_Instructions to follow:_
Repeat, exactly as written, every line from the one holding "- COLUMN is" through the one holding "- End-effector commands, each". Leave out all other lines.

[Stored data]

★ ★ ★ ★

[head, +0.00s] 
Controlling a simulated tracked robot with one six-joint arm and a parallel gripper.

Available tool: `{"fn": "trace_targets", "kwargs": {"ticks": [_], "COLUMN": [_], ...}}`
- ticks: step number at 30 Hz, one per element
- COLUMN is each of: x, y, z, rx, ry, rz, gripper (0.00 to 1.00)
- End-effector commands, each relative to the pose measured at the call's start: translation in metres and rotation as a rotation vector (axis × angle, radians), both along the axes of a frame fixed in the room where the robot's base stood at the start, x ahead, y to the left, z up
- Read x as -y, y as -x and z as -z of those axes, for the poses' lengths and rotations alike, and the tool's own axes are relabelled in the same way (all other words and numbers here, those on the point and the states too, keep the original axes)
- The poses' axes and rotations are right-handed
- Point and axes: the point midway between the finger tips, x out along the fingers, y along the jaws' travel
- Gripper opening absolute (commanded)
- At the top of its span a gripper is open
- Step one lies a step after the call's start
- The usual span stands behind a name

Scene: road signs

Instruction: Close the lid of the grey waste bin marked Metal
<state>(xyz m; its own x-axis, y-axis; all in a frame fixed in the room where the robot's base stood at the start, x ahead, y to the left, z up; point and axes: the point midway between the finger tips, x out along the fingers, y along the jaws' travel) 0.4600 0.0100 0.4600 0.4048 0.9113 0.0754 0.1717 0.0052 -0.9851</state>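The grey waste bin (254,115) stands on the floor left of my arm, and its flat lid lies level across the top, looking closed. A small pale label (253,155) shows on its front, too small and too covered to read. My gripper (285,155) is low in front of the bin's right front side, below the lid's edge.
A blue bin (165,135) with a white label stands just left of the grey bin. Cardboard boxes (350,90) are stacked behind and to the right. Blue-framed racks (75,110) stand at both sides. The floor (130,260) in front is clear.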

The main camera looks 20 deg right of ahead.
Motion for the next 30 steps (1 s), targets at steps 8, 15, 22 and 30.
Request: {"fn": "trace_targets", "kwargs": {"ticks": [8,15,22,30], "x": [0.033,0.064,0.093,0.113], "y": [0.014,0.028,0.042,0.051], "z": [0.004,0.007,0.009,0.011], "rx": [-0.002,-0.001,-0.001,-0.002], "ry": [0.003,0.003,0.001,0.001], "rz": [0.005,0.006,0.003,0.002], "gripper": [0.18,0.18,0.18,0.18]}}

★ ★ ★ ★

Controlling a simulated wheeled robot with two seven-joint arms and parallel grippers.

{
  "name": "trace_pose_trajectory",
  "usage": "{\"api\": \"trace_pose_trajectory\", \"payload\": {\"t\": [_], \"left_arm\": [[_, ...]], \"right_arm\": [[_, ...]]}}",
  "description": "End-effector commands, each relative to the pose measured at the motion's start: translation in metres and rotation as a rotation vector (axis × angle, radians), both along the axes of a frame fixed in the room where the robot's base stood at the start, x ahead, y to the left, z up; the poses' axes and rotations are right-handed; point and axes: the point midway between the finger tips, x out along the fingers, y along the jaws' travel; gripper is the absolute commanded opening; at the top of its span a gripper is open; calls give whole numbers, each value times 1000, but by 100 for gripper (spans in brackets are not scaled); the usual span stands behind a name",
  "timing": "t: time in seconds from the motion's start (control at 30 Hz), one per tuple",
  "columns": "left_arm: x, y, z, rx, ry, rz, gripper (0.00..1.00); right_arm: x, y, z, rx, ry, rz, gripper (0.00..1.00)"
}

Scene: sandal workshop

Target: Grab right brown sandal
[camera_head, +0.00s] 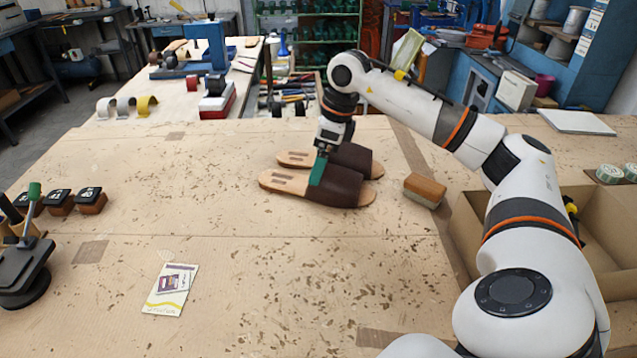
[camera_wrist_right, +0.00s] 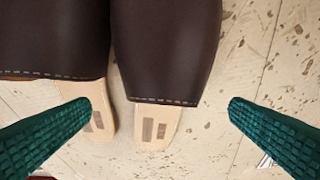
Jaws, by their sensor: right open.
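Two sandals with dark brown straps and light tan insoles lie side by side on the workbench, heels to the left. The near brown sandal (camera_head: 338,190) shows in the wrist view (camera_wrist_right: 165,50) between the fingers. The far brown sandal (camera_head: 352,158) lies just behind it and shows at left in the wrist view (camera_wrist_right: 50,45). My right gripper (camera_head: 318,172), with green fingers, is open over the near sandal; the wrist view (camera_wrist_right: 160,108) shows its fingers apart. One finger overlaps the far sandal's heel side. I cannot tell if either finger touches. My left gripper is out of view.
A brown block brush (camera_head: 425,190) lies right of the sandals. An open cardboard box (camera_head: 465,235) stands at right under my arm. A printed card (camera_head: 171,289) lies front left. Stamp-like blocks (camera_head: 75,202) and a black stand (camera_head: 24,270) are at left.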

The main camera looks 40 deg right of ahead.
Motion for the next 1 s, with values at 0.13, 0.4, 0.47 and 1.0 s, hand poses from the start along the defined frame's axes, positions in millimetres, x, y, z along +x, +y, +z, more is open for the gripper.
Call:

★ ★ ★ ★

_Answer to the exercise:_
- COLUMN is each of: x, y, z, rx, ry, rz, gripper (0.00 to 1.00)
- End-effector commands, each relative to the pose measured at the call's start: translation in metres and rotation as a rotation vector (axis × angle, radians), both along the axes of a frame fixed in the room where the robot's base stood at the start, x ahead, y to the left, z up

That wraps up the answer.